## STATED GOAL
From the entries below, list each line with "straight".

## INPUT DATA
^^^^

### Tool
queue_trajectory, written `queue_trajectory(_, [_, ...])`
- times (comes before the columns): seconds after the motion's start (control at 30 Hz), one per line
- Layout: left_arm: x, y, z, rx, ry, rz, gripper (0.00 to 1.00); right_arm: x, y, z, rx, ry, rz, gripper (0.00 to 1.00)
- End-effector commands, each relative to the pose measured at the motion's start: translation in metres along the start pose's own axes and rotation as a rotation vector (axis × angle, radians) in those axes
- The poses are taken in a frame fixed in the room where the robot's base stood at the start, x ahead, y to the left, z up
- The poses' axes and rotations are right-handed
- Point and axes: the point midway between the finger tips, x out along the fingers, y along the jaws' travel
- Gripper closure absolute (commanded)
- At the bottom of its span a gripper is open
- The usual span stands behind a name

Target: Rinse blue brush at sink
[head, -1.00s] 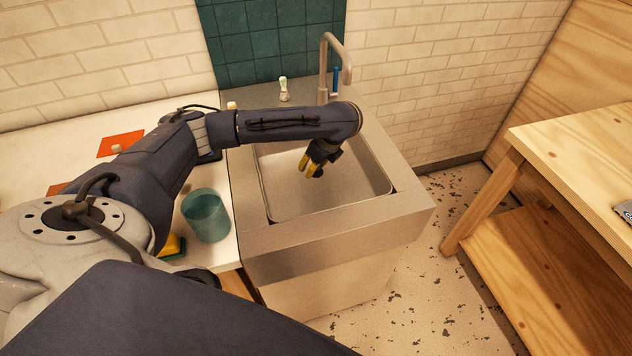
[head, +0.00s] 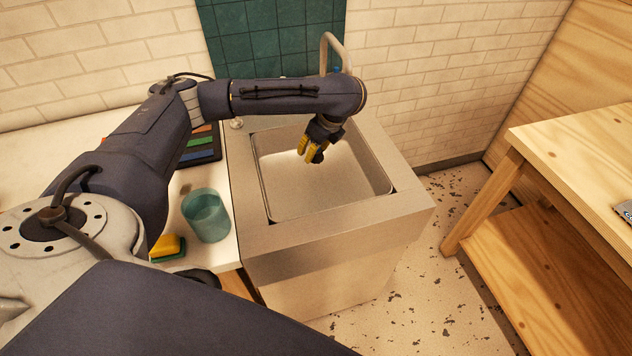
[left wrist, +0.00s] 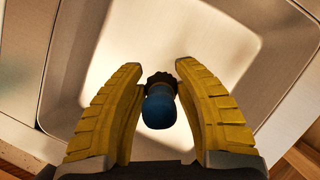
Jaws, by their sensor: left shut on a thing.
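My left gripper (head: 313,153) hangs over the basin of the steel sink (head: 340,232), fingers pointing down. Its yellow fingers are shut on the blue brush (left wrist: 159,108). In the left wrist view the brush shows as a rounded blue end with a dark fringe behind it, between the fingertips. The head view barely shows the brush, only something dark at the fingertips. The tap (head: 335,45) stands at the back of the sink; my arm hides its lower part. No water is visible. My right gripper is out of view.
A teal cup (head: 206,216) and a yellow and green sponge (head: 168,247) stand on the white counter left of the sink. A dark tray with coloured strips (head: 203,143) lies behind them, partly under my arm. A wooden table (head: 570,155) stands at right.

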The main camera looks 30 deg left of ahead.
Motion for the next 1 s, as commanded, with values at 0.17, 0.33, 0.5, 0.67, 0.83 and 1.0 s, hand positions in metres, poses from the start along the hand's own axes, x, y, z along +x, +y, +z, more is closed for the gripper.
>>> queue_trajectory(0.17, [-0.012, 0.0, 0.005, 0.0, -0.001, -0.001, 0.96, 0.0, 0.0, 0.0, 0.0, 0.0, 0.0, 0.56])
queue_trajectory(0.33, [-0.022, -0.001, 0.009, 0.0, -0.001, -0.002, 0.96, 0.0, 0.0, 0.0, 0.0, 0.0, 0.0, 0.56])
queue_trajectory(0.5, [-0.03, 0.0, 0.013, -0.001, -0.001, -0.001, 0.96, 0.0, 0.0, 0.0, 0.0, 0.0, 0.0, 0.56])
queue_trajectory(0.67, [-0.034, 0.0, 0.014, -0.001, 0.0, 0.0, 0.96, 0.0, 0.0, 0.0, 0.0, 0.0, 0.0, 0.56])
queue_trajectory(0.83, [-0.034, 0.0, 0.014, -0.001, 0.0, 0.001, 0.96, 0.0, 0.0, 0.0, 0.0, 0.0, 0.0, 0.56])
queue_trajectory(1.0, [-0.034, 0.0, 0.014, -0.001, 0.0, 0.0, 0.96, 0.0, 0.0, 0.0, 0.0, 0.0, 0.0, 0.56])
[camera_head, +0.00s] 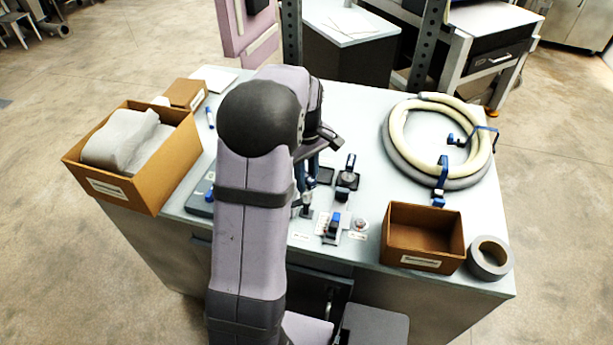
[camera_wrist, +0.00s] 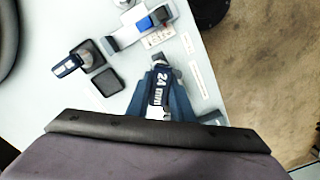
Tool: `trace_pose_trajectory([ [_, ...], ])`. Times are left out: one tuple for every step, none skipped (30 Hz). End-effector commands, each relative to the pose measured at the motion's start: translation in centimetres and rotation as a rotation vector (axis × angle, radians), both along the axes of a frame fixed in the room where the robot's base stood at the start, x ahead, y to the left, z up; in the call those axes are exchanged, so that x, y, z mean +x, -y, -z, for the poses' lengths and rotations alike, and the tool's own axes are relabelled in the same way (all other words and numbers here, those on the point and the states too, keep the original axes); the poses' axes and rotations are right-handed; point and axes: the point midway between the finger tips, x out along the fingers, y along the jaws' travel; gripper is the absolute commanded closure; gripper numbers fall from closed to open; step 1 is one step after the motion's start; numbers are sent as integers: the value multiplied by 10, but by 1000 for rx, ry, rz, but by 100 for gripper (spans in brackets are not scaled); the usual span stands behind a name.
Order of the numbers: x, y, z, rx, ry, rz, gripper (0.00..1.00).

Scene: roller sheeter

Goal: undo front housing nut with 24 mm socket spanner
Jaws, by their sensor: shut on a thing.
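My gripper (camera_wrist: 160,82) is shut on a dark blue spanner marked "24 mm" (camera_wrist: 159,92), held between its two blue fingers. In the head view my arm hides much of the gripper and the spanner. The spanner's grey end shows just beyond the fingertips, over the bench; I cannot tell whether it touches anything. A small metal fixture with a blue block (camera_wrist: 145,22) lies beyond it; this fixture also shows in the head view (camera_head: 335,224), right of the gripper. I cannot make out the front housing nut.
Another blue-handled tool (camera_wrist: 68,65) stands by dark square pads (camera_wrist: 105,81). The bench (camera_head: 375,180) also carries a coiled hose (camera_head: 391,150), an empty cardboard box (camera_head: 423,262), a tape roll (camera_head: 489,258) and a filled box (camera_head: 170,178) at left.

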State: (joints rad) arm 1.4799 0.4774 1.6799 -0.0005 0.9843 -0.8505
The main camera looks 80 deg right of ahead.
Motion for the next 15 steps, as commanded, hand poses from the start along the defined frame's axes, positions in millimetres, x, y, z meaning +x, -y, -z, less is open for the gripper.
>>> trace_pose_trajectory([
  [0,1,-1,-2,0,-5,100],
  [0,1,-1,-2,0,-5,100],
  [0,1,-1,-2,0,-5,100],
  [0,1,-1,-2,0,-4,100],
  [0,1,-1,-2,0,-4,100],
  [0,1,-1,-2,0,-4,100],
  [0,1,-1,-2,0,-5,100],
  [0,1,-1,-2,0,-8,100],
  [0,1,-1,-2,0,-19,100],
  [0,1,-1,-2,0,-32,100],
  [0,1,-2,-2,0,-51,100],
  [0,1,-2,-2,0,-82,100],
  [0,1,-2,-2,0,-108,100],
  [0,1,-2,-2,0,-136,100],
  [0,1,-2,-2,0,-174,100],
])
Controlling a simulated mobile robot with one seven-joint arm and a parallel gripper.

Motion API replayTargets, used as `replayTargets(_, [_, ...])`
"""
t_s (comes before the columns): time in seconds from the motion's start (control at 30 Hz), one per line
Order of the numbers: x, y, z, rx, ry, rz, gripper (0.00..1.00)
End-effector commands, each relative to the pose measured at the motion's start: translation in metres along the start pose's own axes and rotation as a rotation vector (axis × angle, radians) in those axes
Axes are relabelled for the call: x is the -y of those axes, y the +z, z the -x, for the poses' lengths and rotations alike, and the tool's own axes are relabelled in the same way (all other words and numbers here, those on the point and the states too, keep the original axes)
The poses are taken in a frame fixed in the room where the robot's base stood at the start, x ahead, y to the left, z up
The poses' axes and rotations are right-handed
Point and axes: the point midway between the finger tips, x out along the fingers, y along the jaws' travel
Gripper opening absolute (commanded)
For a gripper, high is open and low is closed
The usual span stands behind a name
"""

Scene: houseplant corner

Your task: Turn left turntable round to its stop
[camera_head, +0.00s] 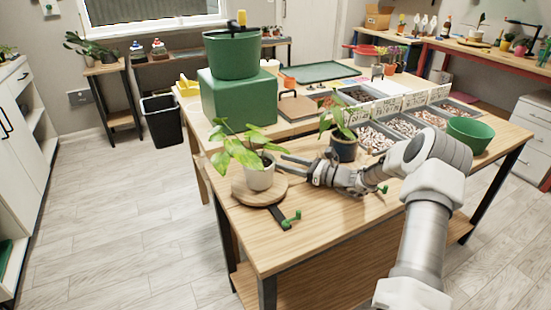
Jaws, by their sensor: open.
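The left turntable (240,190) is a round wooden disc near the front left corner of the table. A white pot (260,178) with a broad-leaved green plant (238,150) stands on it.
A dark pot (344,150) with a plant stands just behind my gripper. A green block (238,97) bearing a green tub (231,58) stands behind the turntable. Trays of pebbles (402,127) and a green bowl (470,133) lie to the right.

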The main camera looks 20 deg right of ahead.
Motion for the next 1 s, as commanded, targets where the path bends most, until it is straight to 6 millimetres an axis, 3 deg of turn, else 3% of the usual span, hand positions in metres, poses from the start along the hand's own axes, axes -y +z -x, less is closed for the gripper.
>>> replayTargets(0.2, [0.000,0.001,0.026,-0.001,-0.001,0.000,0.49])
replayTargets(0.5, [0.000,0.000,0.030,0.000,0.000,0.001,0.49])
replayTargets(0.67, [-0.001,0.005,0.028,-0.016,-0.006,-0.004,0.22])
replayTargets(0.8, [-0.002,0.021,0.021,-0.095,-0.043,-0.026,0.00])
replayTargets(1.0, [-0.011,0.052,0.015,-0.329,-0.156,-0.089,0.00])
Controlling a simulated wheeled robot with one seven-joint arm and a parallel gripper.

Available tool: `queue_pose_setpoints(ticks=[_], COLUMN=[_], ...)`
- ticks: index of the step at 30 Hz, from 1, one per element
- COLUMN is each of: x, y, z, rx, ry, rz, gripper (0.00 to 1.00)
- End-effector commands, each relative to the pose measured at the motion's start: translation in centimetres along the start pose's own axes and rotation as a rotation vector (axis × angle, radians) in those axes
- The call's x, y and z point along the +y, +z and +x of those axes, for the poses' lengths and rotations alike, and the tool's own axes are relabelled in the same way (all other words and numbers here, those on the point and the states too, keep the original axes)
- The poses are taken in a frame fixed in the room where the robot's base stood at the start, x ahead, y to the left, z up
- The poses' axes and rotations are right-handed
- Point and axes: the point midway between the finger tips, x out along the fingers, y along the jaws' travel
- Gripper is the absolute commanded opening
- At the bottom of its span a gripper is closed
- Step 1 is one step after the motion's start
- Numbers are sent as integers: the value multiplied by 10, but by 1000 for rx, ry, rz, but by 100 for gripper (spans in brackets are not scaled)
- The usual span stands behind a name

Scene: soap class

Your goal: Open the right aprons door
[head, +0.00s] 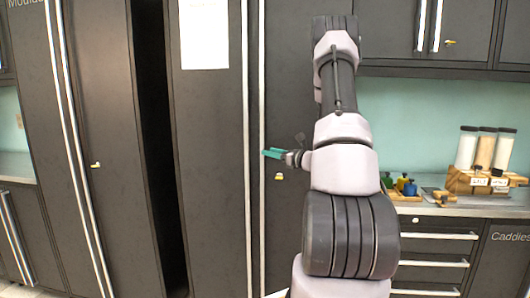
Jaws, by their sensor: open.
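A tall dark cabinet stands in the middle of the head view. Its left door (212,150) carries a white sheet of paper and a long pale bar handle (245,110). The right door (285,80) has its own long bar handle (262,60) and a small yellow latch or key (279,176); it looks closed. No aprons label is readable, and my arm hides much of this door. My gripper (270,153), with teal fingertips, is open and points left at the right door's handle, overlapping it in the picture. I cannot tell whether it touches.
A dark vertical gap (160,150) shows left of the middle cabinet, beside the tall moulds cabinet (105,100). Drawers (435,245) lie below, wall cupboards (440,45) above.

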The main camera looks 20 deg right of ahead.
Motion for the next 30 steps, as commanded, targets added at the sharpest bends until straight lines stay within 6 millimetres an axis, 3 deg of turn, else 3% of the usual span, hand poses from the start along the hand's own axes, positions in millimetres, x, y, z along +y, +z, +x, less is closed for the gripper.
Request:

^^^^

## FINAL RESULT
Motion for the next 1 s, as commanded, targets where the path bends most, until it is straight to 6 millimetres an axis, 3 deg of turn, else 3% of the usual span, hand positions in metres, poses from the start along the hand's own axes, axes -y +z -x, less is closed for the gripper.
Motion for the next 30 steps, as commanded, targets added at the sharpest bends until straight lines stay within 6 millimetres an axis, 3 deg of turn, else 3% of the usual span, hand poses from the start along the hand's own axes, positions in millimetres, x, y, z along +y, +z, +x, less is closed for the gripper.

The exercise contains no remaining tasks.